Gateway to Freedom: The Hidden History of the Underground Railroad (7 page)

The Manumission Society operated within the law. It did not countenance direct action against those seeking to retrieve fugitives in the city. Although it offered legal assistance to accused runaways, many members pledged to abide by the Fugitive Slave Act of 1793. Nonetheless, the society’s activities encountered strong resistance in a city where slavery remained widespread. For their part, blacks quickly realized that despite its elitism, the society was willing to listen to and act on their grievances. They did not hesitate to seek its help.
23

In 1788, the Manumission Society persuaded the legislature to enact a law barring the importation of slaves into the state and their removal for sale elsewhere. However, the first federal census, in 1790, revealed that although the Revolution had led to an increase in the free black population, slavery remained well entrenched in New York. Slaves still far outnumbered free African Americans. The state’s population of 340,000 included over 21,000 slaves, along with 4,600 free blacks. The city recorded a black population of 3,100, two-thirds of them slaves. Twenty percent of the city’s households, including merchants, shopkeepers, artisans, and sea captains, owned at least one slave. In the immediate rural hinterland, including today’s Brooklyn, the proportion of slaves to the overall population stood at four in ten—the same as in Virginia.
24

Even though New York City’s free black population more than tripled during the 1790s, reaching 3,500 by 1800, the number of slaves also grew, to nearly 2,900. The buying and selling of slaves continued—a majority of the slaveholders in 1800 had not owned a slave a decade earlier. Bills for abolition came before the legislature several times, but without result. Resistance was strongest among slaveholding Dutch farmers in Brooklyn and elsewhere. “The respect due to
property
,” a French visitor noted in 1796, constituted the greatest obstacle to abolition. In that year, following John Jay’s election as governor, a legislative committee proposed a plan for gradual emancipation, with owners to be compensated by the state. But most legislators did not wish to burden the government with this expense.
25

Meanwhile, slaves took matters into their own hands. Now that Pennsylvania and the New England states had provided for abolition, the number of free blacks in those states was increasing, providing more places of refuge.

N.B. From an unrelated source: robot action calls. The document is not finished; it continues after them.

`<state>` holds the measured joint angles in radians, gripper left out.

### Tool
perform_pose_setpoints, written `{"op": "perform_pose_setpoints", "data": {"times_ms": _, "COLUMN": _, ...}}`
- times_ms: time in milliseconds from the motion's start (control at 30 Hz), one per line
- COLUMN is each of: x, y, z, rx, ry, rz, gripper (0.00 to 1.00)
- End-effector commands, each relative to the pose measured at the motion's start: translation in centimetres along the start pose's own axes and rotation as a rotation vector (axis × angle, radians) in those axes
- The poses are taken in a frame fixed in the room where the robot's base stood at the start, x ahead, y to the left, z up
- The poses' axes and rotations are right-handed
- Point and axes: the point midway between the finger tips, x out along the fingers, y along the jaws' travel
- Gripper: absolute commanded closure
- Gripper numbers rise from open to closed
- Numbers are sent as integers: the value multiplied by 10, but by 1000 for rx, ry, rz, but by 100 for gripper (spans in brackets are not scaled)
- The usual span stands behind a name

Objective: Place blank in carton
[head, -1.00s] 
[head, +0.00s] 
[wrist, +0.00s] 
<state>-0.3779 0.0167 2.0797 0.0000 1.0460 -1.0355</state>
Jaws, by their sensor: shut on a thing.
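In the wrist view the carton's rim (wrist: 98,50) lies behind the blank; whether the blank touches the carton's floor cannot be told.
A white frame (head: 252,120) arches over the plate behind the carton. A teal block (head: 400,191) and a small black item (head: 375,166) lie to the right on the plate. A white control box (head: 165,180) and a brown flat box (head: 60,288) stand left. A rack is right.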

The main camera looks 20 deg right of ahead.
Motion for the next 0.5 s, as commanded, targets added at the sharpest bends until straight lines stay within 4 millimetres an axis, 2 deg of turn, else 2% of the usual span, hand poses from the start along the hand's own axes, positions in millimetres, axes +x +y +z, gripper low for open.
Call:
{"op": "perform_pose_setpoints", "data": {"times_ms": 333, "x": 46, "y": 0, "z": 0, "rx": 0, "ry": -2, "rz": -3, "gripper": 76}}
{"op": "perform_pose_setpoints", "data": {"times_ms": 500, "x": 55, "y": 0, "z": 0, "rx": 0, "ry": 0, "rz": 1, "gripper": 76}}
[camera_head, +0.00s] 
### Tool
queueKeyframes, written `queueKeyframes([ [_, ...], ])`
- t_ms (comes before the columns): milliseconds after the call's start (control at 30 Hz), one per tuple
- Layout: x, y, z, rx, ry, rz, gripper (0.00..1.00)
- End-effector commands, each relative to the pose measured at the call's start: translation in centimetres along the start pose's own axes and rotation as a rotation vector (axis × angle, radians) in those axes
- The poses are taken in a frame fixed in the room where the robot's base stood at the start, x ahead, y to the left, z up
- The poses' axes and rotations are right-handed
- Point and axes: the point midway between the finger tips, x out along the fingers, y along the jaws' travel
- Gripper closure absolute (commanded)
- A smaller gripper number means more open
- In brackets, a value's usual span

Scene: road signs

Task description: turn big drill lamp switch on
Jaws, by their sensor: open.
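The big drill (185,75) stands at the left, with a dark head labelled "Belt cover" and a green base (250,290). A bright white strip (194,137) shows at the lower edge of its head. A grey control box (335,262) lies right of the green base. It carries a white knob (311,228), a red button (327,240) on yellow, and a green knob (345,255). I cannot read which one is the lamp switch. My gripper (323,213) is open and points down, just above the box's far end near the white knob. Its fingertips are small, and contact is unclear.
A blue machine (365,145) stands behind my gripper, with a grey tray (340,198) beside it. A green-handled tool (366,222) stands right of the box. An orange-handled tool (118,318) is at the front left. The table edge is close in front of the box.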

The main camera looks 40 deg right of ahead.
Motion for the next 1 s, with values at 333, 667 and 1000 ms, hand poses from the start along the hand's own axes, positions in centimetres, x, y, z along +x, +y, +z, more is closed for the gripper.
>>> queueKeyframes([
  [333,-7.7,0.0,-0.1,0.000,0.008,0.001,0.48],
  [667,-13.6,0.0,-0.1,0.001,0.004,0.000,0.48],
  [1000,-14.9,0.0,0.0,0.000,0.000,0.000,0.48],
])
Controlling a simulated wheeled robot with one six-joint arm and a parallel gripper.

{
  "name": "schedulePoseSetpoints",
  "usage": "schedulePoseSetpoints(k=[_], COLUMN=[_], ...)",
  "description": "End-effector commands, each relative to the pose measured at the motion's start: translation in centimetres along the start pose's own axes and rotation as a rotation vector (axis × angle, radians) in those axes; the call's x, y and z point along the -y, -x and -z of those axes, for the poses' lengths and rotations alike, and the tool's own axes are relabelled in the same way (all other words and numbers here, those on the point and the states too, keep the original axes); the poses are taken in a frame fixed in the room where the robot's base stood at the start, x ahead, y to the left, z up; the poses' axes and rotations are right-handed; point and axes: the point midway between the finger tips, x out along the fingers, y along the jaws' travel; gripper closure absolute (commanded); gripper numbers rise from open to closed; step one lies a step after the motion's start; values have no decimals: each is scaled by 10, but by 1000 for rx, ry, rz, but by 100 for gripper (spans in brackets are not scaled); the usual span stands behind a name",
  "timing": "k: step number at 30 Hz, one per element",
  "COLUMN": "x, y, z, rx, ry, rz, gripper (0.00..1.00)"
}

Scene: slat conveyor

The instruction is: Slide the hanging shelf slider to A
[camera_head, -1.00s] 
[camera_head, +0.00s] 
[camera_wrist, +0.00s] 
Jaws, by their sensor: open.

At the same time, the city’s growing population of free blacks, many of whom proved willing to harbor or otherwise assist runaways, made it an attractive destination for slaves from nearby rural areas. The number of fugitive slave ads in New York newspapers had declined sharply in the mid-1780s, possibly because slaves expected action to abolish the institution. When this was not forthcoming, the number rose dramatically. The growing frequency of running away during the 1790s helped to propel a reluctant legislature down the road to abolition. So did the declining economic importance of slavery as the white population expanded and employers of all kinds relied increasingly on free labor.
26

In 1799, New York’s legislature finally adopted a measure for gradual abolition, becoming the next-to-last northern state to do so (New Jersey delayed until 1804). The law sought to make abolition as orderly as possible. It applied to no living slave. It freed slave children born after July 4, 1799, but only after they had served “apprenticeships” of twenty-eight years for men and twenty-five for women (far longer than traditional apprenticeships, designed to teach a young person a craft), thus compensating owners for the future loss of their property. While the law guaranteed that slavery in New York would eventually come to an end, its death came slowly and not without efforts at evasion. For slaves alive when it was passed, hopes for freedom rested on their ability to escape—and running away soon became “epidemic”—or the voluntary actions of their owners. Immediately after its passage, the Manumission Society noted an alarming rise in the illegal export of blacks from the state. But after 1800, because of manumissions, the number of slaves in New York City fell precipitously. Nonetheless, 1,446 slaves remained in the city in 1810 and 518 as late as 1820.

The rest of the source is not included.